The first set of witnesses, Clarence L. Johnson and Althea Louise Johnson, observed the object from their ranch, which was sited on a hilltop approximately three miles West of Agoura, California. Mr. Johnson, also known as Kelly Johnson, was a renowned aeronautical and systems engineer who worked for the Lockheed Aircraft Corporation for 50 years. Among his many accolades and accomplishments, he was the first team leader of the Lockheed Skunk Works, and took park in the design of the Lockheed U-2 and SR-71 Blackbird.

Kelly Johnson wrote a detailed letter describing the UFO that he and his wife spotted from their ranch near Agoura, California.
Kelly Johnson wrote a detailed letter describing the UFO that he and his wife spotted from their ranch near Agoura, California.
A detailed account of Kelly Johnson's sighting, written on Lockheed letterhead, was submitted, along with other witness accounts of the same object, to Project Blue Book. Interestingly, the Project Blue Book file simply concludes this object was a "Lenticular Cloud." Mr. Johnson's letter is specific, economical, and direct in its language. He describes how, at first, he thinks the object is a black cloud, and then goes on postulate that it may be an intense smoke trail or lenticular cloud. He continues:

"When it did not move or disintegrate, I asked my wife to get me our eight-power binoculars, so I would not have to take my eyes off the object, which by now I had recognized as a so-called "saucer". As soon as I was given the glasses, I ran outside and started to focus the glasses on the object, which was now moving fast on a heading between 240 and 260. When I got the glasses focused on the object, it was already moving behind the first layer of haze. I gathered its speed was very high, because of the rate of foreshortening of its major axis. The object, even in the glasses, appeared black and distinct, but I could make out no detail, as I was looking toward the setting sun, which was, of course, below the horizon at the time."

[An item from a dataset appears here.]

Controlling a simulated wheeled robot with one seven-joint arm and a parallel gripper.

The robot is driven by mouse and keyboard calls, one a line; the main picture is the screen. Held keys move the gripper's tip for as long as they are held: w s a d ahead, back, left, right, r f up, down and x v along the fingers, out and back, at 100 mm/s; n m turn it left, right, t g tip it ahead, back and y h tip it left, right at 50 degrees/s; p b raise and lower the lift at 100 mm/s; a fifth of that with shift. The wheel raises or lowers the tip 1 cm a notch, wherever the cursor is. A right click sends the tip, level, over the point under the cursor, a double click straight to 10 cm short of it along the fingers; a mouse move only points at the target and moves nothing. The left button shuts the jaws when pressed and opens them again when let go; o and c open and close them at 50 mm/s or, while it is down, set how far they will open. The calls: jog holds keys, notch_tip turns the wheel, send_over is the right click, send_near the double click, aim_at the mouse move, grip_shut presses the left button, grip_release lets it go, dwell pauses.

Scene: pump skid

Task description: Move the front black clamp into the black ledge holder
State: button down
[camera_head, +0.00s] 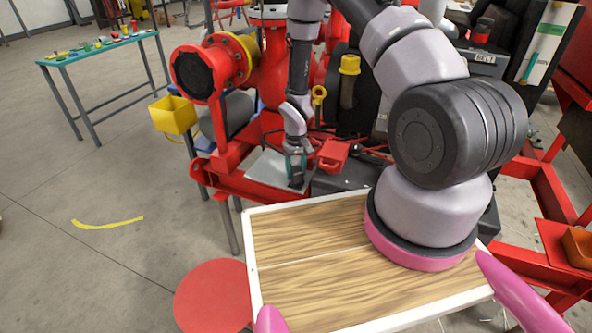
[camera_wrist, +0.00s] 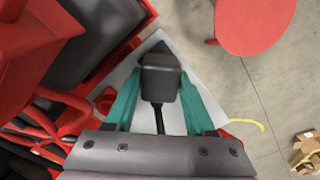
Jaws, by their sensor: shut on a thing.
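My gripper (camera_head: 296,170) hangs over a light grey plate on the red skid. In the wrist view its teal fingers (camera_wrist: 158,106) are shut on a black clamp (camera_wrist: 160,77), a dark blocky piece with a thin dark stem running back between the fingers. In the head view the clamp (camera_head: 297,184) is a small dark shape at the fingertips. I cannot tell whether it touches the plate (camera_head: 258,169). I cannot make out the black ledge holder for certain in either view.
A red box-like part (camera_head: 333,155) is close right of my gripper. A red flanged pipe (camera_head: 197,75) and a yellow bin (camera_head: 173,115) are left. A wooden-topped tray (camera_head: 300,235) is in front, with a red round disc (camera_head: 213,296) beside it. Open floor lies left.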

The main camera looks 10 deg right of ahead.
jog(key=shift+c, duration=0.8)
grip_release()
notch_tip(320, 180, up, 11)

Modern photo of Point Mugu, looking from the southeast
Modern photo of Point Mugu, looking from the southeast
"In 90 seconds from the time it started to move, the object had completely disappeared, in a long shallow climb on the heading noted. The clouds were coming onshore, in a direction of travel opposite to that of the object. The time in which my wife and I studied this object was between 5:00 and 5:05. The object, which had hovered stationary for at least three minutes, appeared to be very large but, not knowing its distance from me, I could not estimate its dimensions. At all times, the object appeared as an ellipse, with a finesse [sic.] ratio105 of the larger axis to the minor one of about 7 or 10 to 1. I estimated the position of the object to be roughly over Point Mugu, which lies on a bearing about 255 from my ranch."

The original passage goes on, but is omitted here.